GRANGER — Four months and a week after Elkhart native Staff Sgt. Jesse Lee Williams was killed in a helicopter crash in Afghanistan, his mother said life without him hasn’t gotten any easier.
“It's the way life is now,” Debbie Bussard Passerallo said. “It's just the way it is. We can laugh but I think we cry every day. And we probably just will. It's a big piece of your heart missing. Anybody who's lost a child knows that, and it doesn't matter if they're 3 or 30.”
She spoke those words Thursday, April 24, in the lobby of Granger Community Church, after a brief ceremony in which a congresswoman, a judge, a pastor and military officials thanked her for her son’s sacrifice. About 50 people gathered in a semi-circle in the church’s lobby to watch.
“It's just amazing that people still want to remember him,” Passerallo said. “Our community has overwhelmed me with their love and caring. Ever since we got the word that Jesse was one of those six soldiers, Elkhart and the surrounding community has been nothing but supportive, and it's just amazed me.”
Williams was one of six soldiers killed Dec. 17 when their helicopter crashed in Afghanistan. The 30-year-old was on his third deployment and had been stationed at bases around the world, most recently in Germany.
"It's been said that the American soldier does not fight because he hates who's in front of him," Walorski read to the crowd from prepared remarks. "The American soldier fights because he loves those who are behind him. This is a fitting description of Jesse's devotion to his country and his family."

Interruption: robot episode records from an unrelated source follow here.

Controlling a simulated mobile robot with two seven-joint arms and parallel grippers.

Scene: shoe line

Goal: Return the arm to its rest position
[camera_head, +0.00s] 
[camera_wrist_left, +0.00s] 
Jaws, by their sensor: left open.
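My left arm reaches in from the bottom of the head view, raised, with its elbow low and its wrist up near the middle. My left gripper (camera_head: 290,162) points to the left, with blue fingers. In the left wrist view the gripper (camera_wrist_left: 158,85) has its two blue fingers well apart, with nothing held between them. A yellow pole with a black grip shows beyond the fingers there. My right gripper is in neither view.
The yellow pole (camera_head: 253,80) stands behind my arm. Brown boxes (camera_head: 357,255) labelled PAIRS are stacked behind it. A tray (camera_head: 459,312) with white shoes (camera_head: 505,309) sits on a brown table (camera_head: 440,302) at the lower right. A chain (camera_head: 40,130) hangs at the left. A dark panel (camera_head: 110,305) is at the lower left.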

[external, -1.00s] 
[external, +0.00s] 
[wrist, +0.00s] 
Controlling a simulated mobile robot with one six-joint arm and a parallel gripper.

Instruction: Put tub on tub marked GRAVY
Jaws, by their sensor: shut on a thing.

Moments later, Walorski's voice cracked with emotion as she presented plaques to Passerallo and Williams' father, Tom Williams of Goshen.

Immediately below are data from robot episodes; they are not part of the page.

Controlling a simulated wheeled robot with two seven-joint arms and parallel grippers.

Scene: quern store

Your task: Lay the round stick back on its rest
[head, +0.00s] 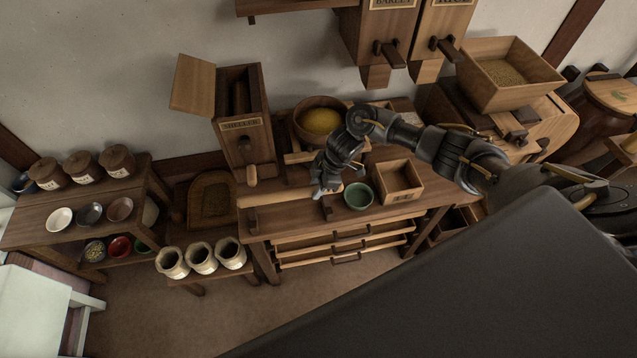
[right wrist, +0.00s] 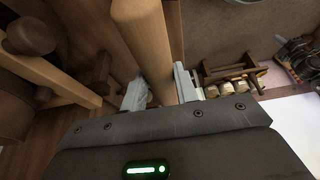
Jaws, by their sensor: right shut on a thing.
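The round stick (head: 280,198) is a pale wooden rod lying roughly level along the front of the wooden bench. My right gripper (head: 325,187) is shut on it near its right end. In the right wrist view the stick (right wrist: 148,40) runs between the two fingers (right wrist: 161,90) and away up the picture. Two small wooden pieces, one below each end of the stick, at left (head: 251,224) and right (head: 327,208), look like its rest. I cannot tell whether the stick touches them. My left gripper is not in view.
A green bowl (head: 358,196) and an open wooden box (head: 398,181) stand just right of my gripper. A bowl of yellow grain (head: 320,121) is behind it. The sheller box (head: 243,130) rises behind the stick. Several pale jars (head: 202,258) stand at lower left.

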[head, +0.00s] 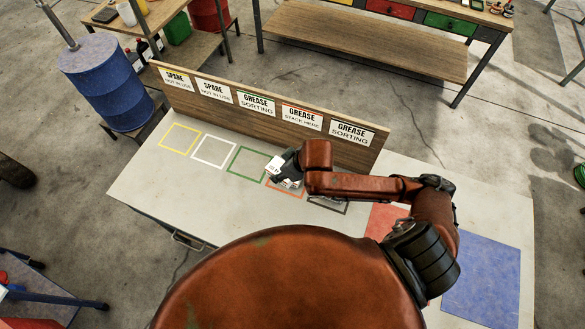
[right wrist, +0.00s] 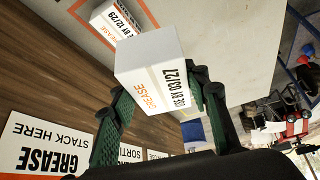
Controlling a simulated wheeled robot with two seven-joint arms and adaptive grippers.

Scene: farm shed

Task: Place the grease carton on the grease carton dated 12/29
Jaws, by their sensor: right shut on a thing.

"On behalf of a grateful nation, I present this to you in memory of Jesse," Walorski said.
Williams said he was always proud of his son, but even more so after the Army flew him to Germany to attend the fallen soldiers’ memorial ceremony.
"I got to meet all the people he worked with,” he said after Thursday’s Purple Heart ceremony. “It was just unbelievable. They let me know what his job was and how important he was to them. They all said how much of a hero he was. It was a very important job he was doing over there."

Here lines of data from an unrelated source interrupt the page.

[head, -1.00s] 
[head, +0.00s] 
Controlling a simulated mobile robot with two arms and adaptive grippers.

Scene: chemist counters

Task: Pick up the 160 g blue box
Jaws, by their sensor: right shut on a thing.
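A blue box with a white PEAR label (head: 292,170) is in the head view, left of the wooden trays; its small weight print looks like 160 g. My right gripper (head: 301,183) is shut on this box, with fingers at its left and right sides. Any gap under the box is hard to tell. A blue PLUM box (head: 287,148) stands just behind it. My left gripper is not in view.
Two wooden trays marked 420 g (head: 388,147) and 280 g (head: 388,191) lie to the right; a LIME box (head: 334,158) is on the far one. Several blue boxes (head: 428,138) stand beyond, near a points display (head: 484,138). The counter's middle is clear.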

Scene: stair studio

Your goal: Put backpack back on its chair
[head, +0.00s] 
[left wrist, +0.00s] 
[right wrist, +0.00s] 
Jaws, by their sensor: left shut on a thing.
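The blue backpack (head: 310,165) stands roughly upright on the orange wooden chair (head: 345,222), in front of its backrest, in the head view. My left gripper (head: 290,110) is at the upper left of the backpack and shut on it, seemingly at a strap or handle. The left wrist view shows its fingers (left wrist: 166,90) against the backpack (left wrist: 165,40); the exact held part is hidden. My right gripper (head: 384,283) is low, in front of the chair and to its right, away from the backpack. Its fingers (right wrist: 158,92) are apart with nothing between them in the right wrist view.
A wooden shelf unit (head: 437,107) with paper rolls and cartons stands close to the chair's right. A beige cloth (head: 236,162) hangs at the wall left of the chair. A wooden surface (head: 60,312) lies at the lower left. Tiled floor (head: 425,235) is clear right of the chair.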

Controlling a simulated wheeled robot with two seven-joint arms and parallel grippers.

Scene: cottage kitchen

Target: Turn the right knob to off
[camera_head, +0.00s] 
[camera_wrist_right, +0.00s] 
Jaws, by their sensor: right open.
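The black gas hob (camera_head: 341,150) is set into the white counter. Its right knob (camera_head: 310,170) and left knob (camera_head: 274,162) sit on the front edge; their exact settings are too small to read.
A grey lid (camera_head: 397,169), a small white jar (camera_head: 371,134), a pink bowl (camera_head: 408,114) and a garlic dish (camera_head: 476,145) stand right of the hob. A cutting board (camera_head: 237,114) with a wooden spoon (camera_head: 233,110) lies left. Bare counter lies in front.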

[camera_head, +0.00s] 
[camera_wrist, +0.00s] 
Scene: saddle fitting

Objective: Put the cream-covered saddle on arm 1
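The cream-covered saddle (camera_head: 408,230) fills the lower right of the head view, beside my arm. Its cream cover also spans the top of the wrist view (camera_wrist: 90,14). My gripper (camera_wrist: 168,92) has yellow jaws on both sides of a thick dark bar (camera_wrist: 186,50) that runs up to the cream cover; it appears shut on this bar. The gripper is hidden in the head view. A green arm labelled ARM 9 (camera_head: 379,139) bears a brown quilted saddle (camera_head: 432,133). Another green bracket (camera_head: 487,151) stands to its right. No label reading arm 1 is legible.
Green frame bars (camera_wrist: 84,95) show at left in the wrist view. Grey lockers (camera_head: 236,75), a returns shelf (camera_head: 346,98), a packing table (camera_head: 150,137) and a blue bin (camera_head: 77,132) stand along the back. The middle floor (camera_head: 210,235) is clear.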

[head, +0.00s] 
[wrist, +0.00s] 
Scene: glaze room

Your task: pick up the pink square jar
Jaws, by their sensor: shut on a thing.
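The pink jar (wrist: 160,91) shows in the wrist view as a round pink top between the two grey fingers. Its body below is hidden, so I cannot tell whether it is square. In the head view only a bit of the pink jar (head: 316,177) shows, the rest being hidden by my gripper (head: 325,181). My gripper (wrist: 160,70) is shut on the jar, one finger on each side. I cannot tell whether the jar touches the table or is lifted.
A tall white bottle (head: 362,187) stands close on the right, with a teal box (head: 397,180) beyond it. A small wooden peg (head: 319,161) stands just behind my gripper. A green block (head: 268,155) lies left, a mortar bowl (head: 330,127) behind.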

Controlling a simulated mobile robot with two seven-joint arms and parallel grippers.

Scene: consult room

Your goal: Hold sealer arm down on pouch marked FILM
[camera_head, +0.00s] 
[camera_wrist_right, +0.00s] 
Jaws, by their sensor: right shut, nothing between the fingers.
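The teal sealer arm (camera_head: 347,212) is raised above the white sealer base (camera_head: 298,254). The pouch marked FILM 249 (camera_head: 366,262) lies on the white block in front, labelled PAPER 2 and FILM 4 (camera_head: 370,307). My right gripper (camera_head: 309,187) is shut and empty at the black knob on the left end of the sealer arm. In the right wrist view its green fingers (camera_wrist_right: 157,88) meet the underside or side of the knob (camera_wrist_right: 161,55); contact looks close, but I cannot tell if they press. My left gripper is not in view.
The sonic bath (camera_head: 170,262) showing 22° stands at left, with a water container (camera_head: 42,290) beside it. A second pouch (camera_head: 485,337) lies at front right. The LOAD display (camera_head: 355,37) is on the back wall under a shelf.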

Williams, who graduated third in his class from an Army information technology program, said his son used high-tech equipment to remotely assess risk for his fellow soldiers before they entered an area.
“He had several weapons at his command to make sure his soldiers had the least casualties. He had drones and all kinds of stuff he ran off the computer. He could check out a whole area before they sent his troops in. He had the fewest casualties and all of the men wanted to work under him.”
Passerallo said “it’s still hard to feel that he’s gone, but we’re getting there.”
“There's two things you can do when something like this happens,” she said. “It's either curl up in a corner and cry forever, or you can do something. We're hoping to do something.”
The family has created a nonprofit called Jesse’s Warriors, and they’re doing whatever they can to help soldiers and their families, such as having volunteers send care packages overseas. They have a fund-raising motorcycle ride planned for June.
“Jesse always helped everybody,” she said. “He never gave up. He was a little bit harsh sometimes but it's called tough love. He never gave up on his friends, so we're not going to give up on anybody either. We're going to be there and help people."
She said his 6-year-old daughter, Madison, “does better than all of us.”
“She's definitely Daddy's little girl. She's tough, she's pragmatic. She's not afraid to ask questions and when she's upset, she'll let you know,” Passerallo said. “Just looking into her eyes is like looking into Daddy's eyes, so that's a beautiful thing."
Before leaving the event, Passerallo was asked how she’ll cope in the future.
“One step at a time. One hour at a time,” she said. “We'll make it. We'll survive. We'll figure out what to do with this. But we'll never forget Jesse. Ever."